Data shown →
==================================================
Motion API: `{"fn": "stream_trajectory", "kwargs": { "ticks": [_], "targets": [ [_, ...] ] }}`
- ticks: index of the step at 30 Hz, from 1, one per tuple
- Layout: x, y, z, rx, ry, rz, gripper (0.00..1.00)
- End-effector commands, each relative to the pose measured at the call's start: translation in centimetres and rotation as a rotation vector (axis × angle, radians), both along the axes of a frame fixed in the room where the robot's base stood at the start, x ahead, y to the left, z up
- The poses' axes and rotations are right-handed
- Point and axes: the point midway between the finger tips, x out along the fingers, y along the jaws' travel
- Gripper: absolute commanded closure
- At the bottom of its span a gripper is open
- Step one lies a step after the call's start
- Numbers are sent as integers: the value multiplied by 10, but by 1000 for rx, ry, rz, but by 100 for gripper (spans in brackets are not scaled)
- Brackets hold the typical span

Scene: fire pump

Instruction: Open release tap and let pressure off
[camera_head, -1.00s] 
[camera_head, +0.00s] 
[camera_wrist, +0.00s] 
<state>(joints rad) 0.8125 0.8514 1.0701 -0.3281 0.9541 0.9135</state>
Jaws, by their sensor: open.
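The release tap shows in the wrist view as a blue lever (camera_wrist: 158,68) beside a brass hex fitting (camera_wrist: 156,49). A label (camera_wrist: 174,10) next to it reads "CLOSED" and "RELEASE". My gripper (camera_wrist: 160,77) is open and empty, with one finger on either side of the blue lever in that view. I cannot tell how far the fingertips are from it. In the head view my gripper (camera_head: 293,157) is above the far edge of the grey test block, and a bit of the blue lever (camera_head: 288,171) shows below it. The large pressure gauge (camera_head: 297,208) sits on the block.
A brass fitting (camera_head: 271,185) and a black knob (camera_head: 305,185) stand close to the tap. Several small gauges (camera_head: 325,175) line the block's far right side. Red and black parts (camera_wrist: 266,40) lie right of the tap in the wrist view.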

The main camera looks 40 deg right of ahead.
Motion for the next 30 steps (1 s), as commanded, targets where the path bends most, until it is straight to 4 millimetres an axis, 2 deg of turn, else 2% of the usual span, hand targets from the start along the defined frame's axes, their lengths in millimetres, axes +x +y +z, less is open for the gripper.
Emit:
==================================================
Problem to work on → Exactly as written, return the lines from the line containing "- The poses'" through the line containing "- Step one lies a step after the call's start", both included.

The result →
- The poses' axes and rotations are right-handed
- Point and axes: the point midway between the finger tips, x out along the fingers, y along the jaws' travel
- Gripper: absolute commanded closure
- At the bottom of its span a gripper is open
- Step one lies a step after the call's start

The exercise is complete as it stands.